It's hard to say which VCS wrapper tool would be needed for my case, since it's much too early to tell what kind of VCS operations I will need to perform from Haskell code. And since the operation I currently need, getting the datetime of the last commit, is commoly available, I have a wide choice among the listed libraries.

Perhaps on the long term it can be useful to write a library which provides a VCS API suited for project hosting platforms.

Decision: I picked hit for the first try.

Done.

Step 3: Basic records

Let's expand the data model a bit. It could be nice to make it possible to load data in a modular manner from a DB or from git config or from other files like Gitolite does. So let's just have data as Haskell types and leave serialization for a bit later.

Our server has a name, for example hub.vervis.org. There is a list of users of the server. Each user has a case-insensitive username, for example fr33domlover. There are also groups of users. These are simply named lists of users. The server has a list of namespaces, each of which is either a user or a group. Under each namespace, there can be zero or more repositories. Each such repo is simply a name in the records.

On the disk, there is a directory containing one subdirectory for each user and group. Under these, there are git repo directories. For now at least, assume they are bare, i.e. have no working tree.

Each repo also has a mailing list address and an IRC channel, and both are optional, and users have a name field for possibly real name, and an email address field.

Given a list of namespaces and the repos under them, return a list of pairs, in which each pair consists of a "namespace/repo" string and how much time passed since the last change as a friendly string.

Done.

Step 4: Monad

Viewing repos is nice, but we're going to need a complete API for managing projects, including repos and tickets and merge requests and so on. Let's avoid passing context information everywhere by defining the Vervis monad. It can be simple RWST on top of IO, hidden in a newtype. The environment will contain things that don't change, maybe for example the repo root dir, and the state will contain what can change, such as user details.

I read a bit about the option of using ReaderT with IORef instead of StateT, and I decided I'll use StateT and RWST as long as they work well.

In this step, just define the monad.

Done.

Step 5: Persistence

For now, no RDF and no SQL. Not even acid-state for now. Just use JSON files. The json-state package I made can help with that a lot.

Done.

(Cancelled) Step 6v1: Whole project operations

In this step I'll add basic project operations, such as repo creation and deletion. These will allow me to create repos freely and using them to test all the other operations I'll add in the next steps.

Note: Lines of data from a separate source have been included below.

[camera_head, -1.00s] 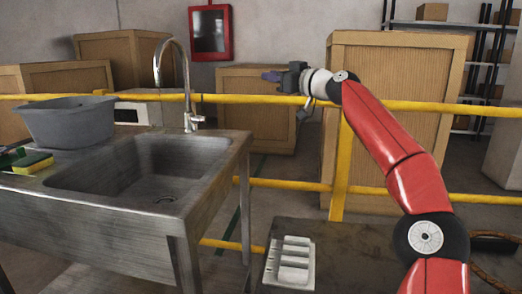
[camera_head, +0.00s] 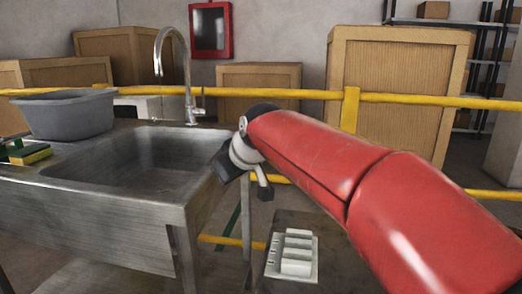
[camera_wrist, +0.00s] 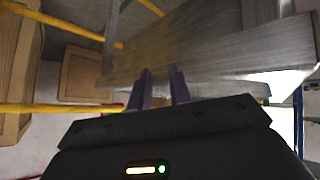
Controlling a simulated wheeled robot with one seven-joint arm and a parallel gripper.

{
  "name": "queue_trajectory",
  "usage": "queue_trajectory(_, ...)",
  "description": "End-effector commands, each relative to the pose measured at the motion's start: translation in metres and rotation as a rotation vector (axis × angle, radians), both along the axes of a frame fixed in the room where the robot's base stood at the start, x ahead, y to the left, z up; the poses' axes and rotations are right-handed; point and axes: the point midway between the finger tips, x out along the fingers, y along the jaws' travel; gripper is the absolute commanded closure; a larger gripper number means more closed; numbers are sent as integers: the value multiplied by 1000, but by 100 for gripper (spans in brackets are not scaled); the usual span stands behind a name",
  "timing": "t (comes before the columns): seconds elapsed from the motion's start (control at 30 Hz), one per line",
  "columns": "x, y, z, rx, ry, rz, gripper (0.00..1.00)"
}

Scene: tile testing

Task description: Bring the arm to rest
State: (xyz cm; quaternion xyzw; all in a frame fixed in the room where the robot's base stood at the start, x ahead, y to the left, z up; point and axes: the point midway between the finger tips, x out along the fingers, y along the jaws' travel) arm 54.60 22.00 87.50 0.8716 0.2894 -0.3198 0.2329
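My red arm (camera_head: 335,160) reaches from the lower right toward the middle in the head view. Its wrist end is beside the right edge of the steel sink (camera_head: 100,210). My gripper (camera_wrist: 160,69) shows two dark purple fingers in the wrist view, standing apart with nothing between them. In the head view the fingers cannot be made out, as the dark wrist end covers them. The sink's metal side also fills the upper middle of the wrist view (camera_wrist: 205,45), beyond the fingertips.
A tap (camera_head: 188,80) and a grey tub (camera_head: 66,115) stand at the sink, with a sponge (camera_head: 30,154) at the left. A white switch block (camera_head: 292,256) lies on a dark surface below my arm. Yellow rails (camera_head: 420,99) and wooden crates (camera_head: 395,125) stand behind.

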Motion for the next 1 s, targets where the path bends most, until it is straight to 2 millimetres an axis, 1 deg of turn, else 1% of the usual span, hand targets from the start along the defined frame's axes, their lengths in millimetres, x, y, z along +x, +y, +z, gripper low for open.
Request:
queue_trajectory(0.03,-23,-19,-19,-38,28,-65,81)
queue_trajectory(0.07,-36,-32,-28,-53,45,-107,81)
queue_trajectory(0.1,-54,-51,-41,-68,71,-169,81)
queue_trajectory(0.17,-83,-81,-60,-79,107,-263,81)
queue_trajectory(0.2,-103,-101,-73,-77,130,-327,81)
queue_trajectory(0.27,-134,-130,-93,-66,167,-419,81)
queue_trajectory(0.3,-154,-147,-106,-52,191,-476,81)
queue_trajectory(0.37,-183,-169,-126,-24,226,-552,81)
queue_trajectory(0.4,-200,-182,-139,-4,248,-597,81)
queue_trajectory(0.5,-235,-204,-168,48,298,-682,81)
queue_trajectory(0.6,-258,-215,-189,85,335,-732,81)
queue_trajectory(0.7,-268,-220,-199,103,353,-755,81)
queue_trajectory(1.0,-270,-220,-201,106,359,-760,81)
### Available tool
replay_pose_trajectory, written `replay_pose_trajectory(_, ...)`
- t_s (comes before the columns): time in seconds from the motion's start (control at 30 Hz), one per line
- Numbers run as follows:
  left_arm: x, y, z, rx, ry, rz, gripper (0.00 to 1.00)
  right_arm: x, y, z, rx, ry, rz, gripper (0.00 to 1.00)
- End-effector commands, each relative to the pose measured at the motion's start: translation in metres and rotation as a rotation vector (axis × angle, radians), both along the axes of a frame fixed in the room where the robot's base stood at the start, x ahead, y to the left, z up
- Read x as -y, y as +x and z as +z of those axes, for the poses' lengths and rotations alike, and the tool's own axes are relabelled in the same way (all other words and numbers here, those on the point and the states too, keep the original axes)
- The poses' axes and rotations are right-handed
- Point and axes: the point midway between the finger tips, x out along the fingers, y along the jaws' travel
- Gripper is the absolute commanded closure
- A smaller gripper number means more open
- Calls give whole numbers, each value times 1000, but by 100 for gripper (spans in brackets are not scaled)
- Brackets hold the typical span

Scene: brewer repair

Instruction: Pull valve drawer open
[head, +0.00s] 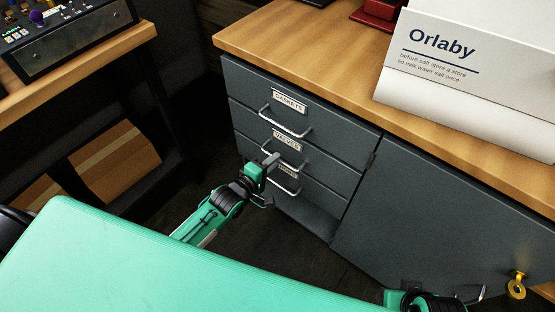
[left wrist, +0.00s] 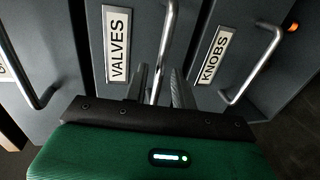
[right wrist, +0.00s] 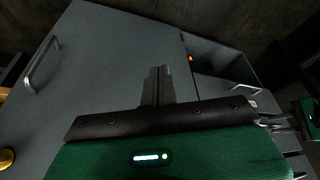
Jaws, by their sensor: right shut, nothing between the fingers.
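The grey cabinet has a GASKETS drawer (head: 300,110) on top, the VALVES drawer (head: 325,165) below it and the KNOBS drawer (head: 314,193) lowest. The VALVES drawer looks flush with its neighbours. My left gripper (head: 268,170) is at the VALVES handle. In the left wrist view its fingers (left wrist: 160,88) stand apart, one on each side of the VALVES handle (left wrist: 168,45), with gaps showing beside the bar. My right gripper (right wrist: 157,85) is shut and empty in front of the grey cabinet door (right wrist: 100,75); only part of it shows at the head view's bottom edge.
A wooden counter (head: 270,45) tops the cabinet and bears a white Orlaby box (head: 470,70). A wooden bench (head: 95,62) with a control box stands at left. Dark floor lies between.

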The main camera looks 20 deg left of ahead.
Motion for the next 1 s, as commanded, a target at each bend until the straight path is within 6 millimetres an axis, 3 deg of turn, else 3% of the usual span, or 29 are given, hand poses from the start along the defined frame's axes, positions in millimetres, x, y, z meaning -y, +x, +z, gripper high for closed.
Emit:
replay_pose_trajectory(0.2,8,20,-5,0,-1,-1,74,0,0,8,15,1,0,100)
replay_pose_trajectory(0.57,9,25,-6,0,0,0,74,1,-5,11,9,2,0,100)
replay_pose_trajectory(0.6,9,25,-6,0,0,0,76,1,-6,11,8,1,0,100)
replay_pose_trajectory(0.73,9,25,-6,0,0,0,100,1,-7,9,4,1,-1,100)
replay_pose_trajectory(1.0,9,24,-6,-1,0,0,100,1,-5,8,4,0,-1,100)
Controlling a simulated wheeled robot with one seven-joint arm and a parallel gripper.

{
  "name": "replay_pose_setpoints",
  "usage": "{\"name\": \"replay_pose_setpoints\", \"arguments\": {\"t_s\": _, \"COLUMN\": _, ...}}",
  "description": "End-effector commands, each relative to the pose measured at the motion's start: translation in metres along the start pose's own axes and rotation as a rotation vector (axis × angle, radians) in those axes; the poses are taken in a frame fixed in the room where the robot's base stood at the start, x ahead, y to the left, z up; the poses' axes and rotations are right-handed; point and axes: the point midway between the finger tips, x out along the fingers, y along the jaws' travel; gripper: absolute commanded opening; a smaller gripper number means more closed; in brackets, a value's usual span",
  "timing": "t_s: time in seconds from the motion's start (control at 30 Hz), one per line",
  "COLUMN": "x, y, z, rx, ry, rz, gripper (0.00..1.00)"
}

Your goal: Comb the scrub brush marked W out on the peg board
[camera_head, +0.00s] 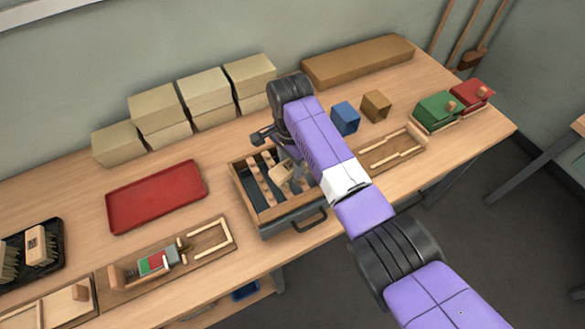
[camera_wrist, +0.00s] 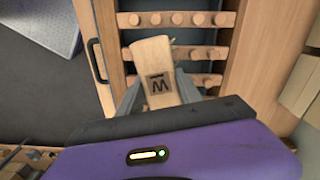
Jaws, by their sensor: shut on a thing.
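The scrub brush marked W (camera_wrist: 155,58) is a light wooden block with a dark W label, seen from above in the wrist view. My gripper (camera_wrist: 158,92) is shut on it. The brush is over the peg board (camera_wrist: 177,19), a drawer-like wooden tray with rows of round pegs on wooden bars. In the head view the peg board (camera_head: 266,200) stands mid-table and the brush (camera_head: 281,173) is partly hidden by my gripper (camera_head: 291,176). The bristles are hidden, so I cannot tell whether they touch the pegs.
A red tray (camera_head: 156,196) lies left of the peg board. A black tray (camera_head: 57,262) with other brushes is at far left. Stacked tan boxes (camera_head: 158,110) stand behind. Blue (camera_head: 345,118) and brown (camera_head: 376,105) boxes, and green (camera_head: 436,110) and red (camera_head: 473,95) boxes, stand to the right.

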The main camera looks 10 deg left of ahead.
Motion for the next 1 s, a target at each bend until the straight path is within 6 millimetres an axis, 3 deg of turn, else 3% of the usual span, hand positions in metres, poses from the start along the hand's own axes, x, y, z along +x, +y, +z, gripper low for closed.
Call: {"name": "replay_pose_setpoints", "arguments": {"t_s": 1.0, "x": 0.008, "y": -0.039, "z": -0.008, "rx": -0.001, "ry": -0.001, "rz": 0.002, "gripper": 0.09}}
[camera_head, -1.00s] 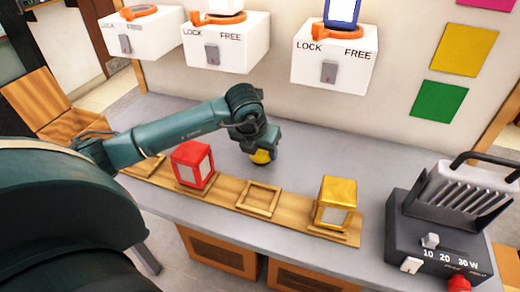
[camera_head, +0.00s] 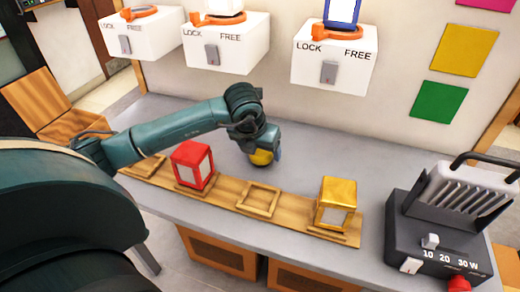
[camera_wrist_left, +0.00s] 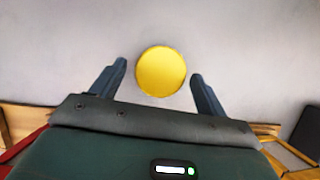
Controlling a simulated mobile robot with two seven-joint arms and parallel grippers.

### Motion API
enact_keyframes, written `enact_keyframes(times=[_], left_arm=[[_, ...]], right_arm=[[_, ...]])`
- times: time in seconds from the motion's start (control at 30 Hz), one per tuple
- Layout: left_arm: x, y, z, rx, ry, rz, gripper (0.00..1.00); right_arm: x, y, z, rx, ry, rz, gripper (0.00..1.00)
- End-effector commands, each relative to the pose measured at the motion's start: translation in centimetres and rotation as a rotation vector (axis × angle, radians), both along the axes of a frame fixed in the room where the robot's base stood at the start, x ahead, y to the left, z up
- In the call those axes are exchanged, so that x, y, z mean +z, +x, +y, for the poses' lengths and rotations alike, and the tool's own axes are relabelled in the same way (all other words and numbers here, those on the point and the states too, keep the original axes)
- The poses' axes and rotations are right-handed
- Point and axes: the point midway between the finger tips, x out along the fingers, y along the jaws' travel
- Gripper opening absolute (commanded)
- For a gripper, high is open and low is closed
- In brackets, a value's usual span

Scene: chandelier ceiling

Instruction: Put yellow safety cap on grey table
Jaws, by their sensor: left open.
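The yellow safety cap (camera_head: 261,157) is on the grey table (camera_head: 310,165), behind the wooden strip. In the left wrist view the cap (camera_wrist_left: 161,71) is a round yellow disc between the two fingers, with a gap on each side. My right gripper is not in view.
A wooden strip (camera_head: 228,190) carries a red lantern frame (camera_head: 193,165), a yellow lantern frame (camera_head: 335,204) and empty square holders. A black device (camera_head: 440,225) stands at the right. White LOCK/FREE boxes (camera_head: 333,62) are on the back wall. The tabletop right of my gripper is clear.

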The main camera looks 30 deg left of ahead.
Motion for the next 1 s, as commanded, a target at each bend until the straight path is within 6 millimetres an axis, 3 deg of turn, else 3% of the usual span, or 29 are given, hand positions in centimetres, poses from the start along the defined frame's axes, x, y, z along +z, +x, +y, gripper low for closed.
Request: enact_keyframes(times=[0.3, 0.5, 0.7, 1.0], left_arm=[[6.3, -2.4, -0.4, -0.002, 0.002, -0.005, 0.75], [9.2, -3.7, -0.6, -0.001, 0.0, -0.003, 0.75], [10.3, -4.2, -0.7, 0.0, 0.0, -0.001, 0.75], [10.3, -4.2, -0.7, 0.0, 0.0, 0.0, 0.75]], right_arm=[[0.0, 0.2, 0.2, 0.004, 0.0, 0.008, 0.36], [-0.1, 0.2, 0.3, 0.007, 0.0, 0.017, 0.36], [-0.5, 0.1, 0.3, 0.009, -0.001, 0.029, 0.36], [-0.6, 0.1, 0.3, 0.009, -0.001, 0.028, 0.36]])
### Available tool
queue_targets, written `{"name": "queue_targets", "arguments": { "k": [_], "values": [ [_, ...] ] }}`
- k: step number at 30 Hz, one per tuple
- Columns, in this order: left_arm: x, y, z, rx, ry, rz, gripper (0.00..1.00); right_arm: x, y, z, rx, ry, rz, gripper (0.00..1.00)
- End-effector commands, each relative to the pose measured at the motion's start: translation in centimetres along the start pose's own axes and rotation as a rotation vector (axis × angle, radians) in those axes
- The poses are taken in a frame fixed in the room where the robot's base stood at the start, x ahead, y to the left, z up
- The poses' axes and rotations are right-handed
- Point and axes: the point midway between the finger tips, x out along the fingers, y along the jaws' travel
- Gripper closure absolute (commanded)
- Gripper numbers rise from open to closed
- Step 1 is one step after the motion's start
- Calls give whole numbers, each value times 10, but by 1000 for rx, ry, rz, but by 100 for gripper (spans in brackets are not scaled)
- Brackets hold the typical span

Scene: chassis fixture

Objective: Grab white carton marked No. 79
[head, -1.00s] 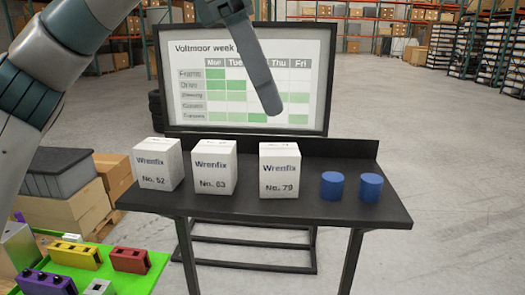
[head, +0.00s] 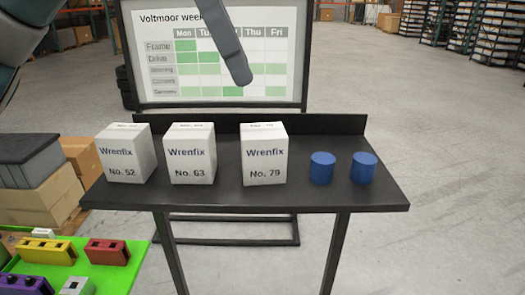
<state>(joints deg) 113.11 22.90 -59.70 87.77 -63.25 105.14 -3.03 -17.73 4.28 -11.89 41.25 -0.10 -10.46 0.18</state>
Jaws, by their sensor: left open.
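The white carton marked No. 79 (head: 265,156) stands upright on the dark table (head: 230,199), rightmost of three similar Wrenfix cartons. The carton No. 63 (head: 190,155) stands to its left, and carton No. 52 (head: 126,155) farther left. My left gripper (head: 236,68) comes down from the top of the view, above and slightly left of carton No. 79, and is apart from it. One dark finger shows; the rest of the gripper is cut off by the top edge. It is open and empty. My right gripper is out of view.
Two blue cylinders (head: 322,168) stand right of carton No. 79. A schedule board (head: 290,73) stands behind the table, which has a low back rim. A green surface (head: 124,281) with coloured blocks is at lower left, near brown boxes (head: 45,202). Floor at right is clear.

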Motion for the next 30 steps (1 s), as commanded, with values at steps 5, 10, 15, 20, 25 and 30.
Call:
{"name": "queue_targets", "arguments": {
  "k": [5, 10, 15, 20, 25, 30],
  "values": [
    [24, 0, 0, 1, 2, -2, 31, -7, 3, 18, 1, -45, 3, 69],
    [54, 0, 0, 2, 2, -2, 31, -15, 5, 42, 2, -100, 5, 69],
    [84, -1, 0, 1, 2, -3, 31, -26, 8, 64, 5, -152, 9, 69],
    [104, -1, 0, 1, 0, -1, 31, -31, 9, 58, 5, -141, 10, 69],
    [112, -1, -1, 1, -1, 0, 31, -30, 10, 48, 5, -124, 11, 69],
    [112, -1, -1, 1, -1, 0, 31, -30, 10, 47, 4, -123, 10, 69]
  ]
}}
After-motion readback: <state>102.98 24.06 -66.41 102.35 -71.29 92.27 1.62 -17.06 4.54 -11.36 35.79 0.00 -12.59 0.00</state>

Right now the data model works like this:

  • A namespace, which is a group or a user, has a list of projects
  • A project has a list of repos

Since most projects need a single repo, later I'll make the API and the UI make that use case easy, but for now it's not important. The operations to implement in this step are:

  • Create a new user
  • Delete a user
  • Create a new project
  • Delete a project
  • Create a new repo
  • Delete a repo

Working...

Problem: It's boring. I code a lot during night shifts, and boring coding makes me sleepy. The reason for boredom is that the operations here contain mainly 2 things:

  1. State changes, mostly HashMap operations right now
  2. Git repo operations, in this step only repo creation (initRepo) and repo deletion (which is simple directory removal, not git-specific)

Since these are all trivial, and will proabably be done using persist anyway, they become boring.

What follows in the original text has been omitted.